Parmi les différents composés de manganèse, le complexe Mn(III) est
considéré comme le plus efficace pour la formation d'oxyde de
manganèse. Le professeur Emad Aziz, directeur du centre HZB,
confirme ainsi ses objectifs : "Nous améliorons actuellement nos
méthodes afin de pouvoir étudier sur la durée les comportements
énergétiques de ces nouveaux matériaux lors des réactions
catalytiques". L'objectif est d'obtenir par la chimie de
synthèse une compréhension précise de ces processus et de ces
matériaux pour développer des systèmes de conversion directe de la
lumière en énergie chimique. Cette innovation pourrait être à la
base d'un stockage de l'énergie solaire, respectueux de
l'environnement et rentable.
Ces résultats ont été obtenus dans le cadre d'une coopération de la
HZB avec le "School of Chemistry" et le "ARC Centre of
Excellence for Electromaterials Science" de l'Université Monash
de Melbourne (Australie).

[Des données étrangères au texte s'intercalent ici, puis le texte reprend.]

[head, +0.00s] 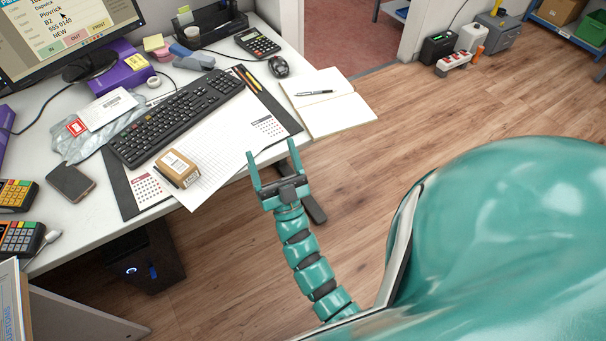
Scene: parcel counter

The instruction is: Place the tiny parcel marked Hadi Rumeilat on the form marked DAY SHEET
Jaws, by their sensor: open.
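A small brown cardboard parcel (178,166) with a pale label sits on the desk near its front edge; the name on it is too small to read. It rests on or at the left part of a large white sheet (222,158) lying over the desk pad, its corner reaching past the desk's front edge. I cannot read the title DAY SHEET on any paper. My gripper (272,150) is open and empty, at the desk's front edge to the right of the parcel, fingers pointing toward the desk and apart from the parcel.
A keyboard (176,117) lies behind the parcel. An open notebook (325,112) with a pen overhangs the desk's right end. A computer (150,262) stands below. Floor at right is mostly clear.

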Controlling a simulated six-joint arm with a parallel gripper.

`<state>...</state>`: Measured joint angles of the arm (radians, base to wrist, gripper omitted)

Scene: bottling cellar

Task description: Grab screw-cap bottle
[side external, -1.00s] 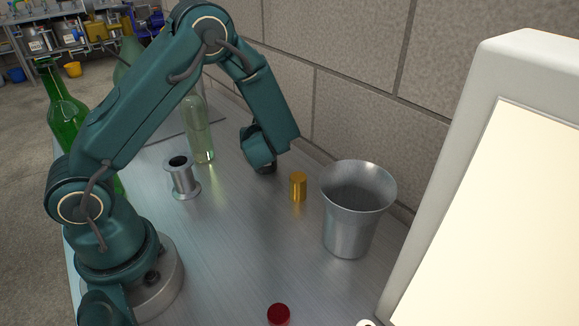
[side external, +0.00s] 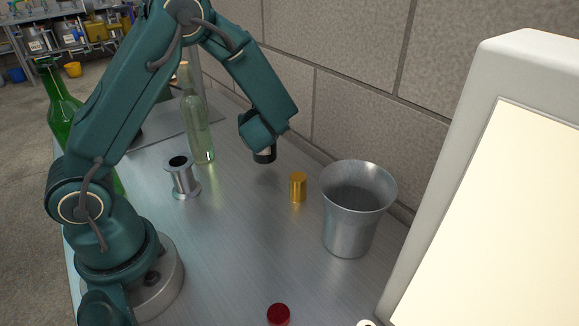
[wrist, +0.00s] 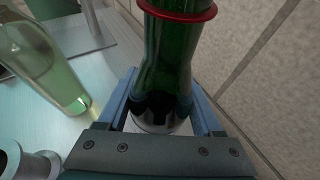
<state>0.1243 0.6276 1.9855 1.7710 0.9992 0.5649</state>
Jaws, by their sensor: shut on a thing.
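A dark green bottle (wrist: 165,60) with a red ring round its neck stands between my gripper's blue fingers in the wrist view. My gripper (wrist: 165,105) is shut on it; its top lies outside that view, so I cannot see its cap. In the side view my wrist hides most of this bottle, and only its dark lower end (side external: 264,156) shows below, a little above the table with a soft shadow under it.
A pale clear bottle (side external: 198,130) and a metal spool (side external: 183,180) stand left of my gripper. A brass cylinder (side external: 298,187) and a steel bucket (side external: 350,225) stand to the right. A green bottle (side external: 62,105) stands far left. A red-topped object (side external: 278,314) is in front. The wall is close behind.

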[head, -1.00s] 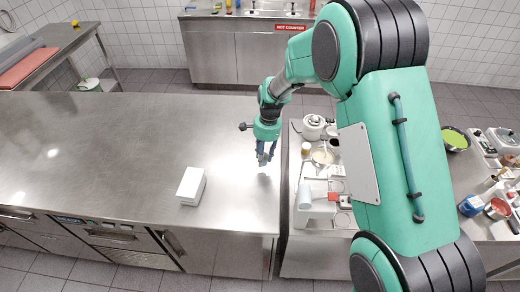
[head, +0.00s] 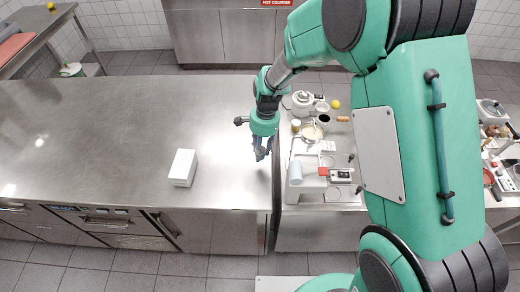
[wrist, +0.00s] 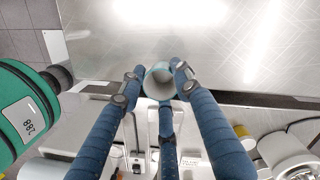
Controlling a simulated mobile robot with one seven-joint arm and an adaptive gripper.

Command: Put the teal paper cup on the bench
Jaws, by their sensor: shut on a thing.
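The teal paper cup (wrist: 159,82) sits between the blue fingers of my gripper (wrist: 154,88) in the wrist view, with its round opening facing the camera. The fingers are shut on it. In the head view my gripper (head: 262,152) points down near the right end of the steel bench (head: 100,120), and I cannot make out the cup there. The wrist view shows the bench top (wrist: 200,45) beyond the cup and its edge close by. The height of the cup above the bench is unclear.
A white box (head: 182,168) stands on the bench left of my gripper; much of the bench is clear.

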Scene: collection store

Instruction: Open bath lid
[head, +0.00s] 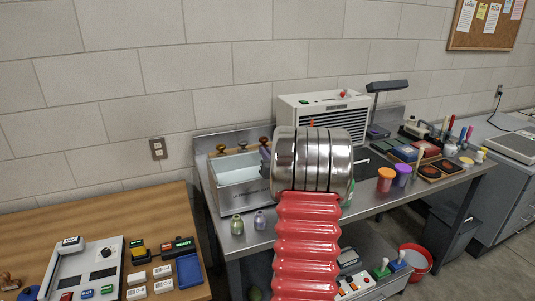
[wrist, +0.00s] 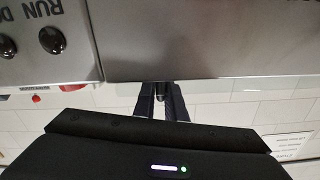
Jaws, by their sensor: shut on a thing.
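The bath (head: 240,190) is a rectangular stainless steel tank on the steel bench, left of my arm in the head view. A pale surface shows inside its rim; its right end is hidden by my arm. In the wrist view a broad plain grey metal sheet (wrist: 215,45), which looks like the bath lid, fills the upper right. My gripper (wrist: 165,98) is at the sheet's lower edge, its fingers close together on a small dark part, probably the lid's handle. In the head view my arm mostly hides the gripper and the held part.
A white louvred unit (head: 325,108) stands behind my arm. Two small bottles (head: 237,225) stand at the bench's front edge. Orange (head: 385,179) and purple jars stand on the right. A grey panel with black knobs (wrist: 52,40) lies left of the sheet. A wooden table (head: 150,215) is at left.

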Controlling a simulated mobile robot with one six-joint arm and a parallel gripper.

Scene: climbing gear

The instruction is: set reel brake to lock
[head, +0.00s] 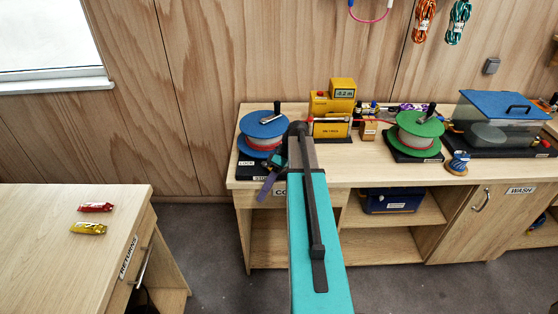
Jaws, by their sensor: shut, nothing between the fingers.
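A blue reel (262,129) with a pale line drum and a dark crank handle stands on a dark base at the bench's left end. The base's front has a white LOCK label (246,162) on the left and another label (262,180) nearer my arm, too small to read. A purple-grey lever-like piece (266,186) slants at the base's front right corner, by that second label. My teal arm reaches to the right of this reel.
A green reel (418,125) on a dark base stands farther right on the bench (360,174). Yellow boxes (332,103) stand between the reels. A blue-lidded clear tub (500,118) is at right. The left table (60,210) holds red and yellow packets.

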L'équipe était dirigée par le professeur
Emad Aziz, directeur de l'HZB et le professeur Leone Spiccia de
l'Université Monash.
(*) L'efficacité énergétique de la conversion de l'énergie
solaire en énergie biochimique par la photosynthèse chez les plantes
avoisine généralement 3 à 6 %. La lumière absorbée qui n'est pas
convertie en énergie métabolique est essentiellement dissipée sous
forme de chaleur, une petite fraction (1 à 2 %) étant réémise par
fluorescence de la chlorophylle à une plus grande longueur d'onde —
donc, plus rouge que la lumière incidente.
Sources :
>>> The path to artificial photosynthesis (HZB)
>>> Electronic structural insights into efficient MnOx
catalysts (Journal of Materials Chemistry A)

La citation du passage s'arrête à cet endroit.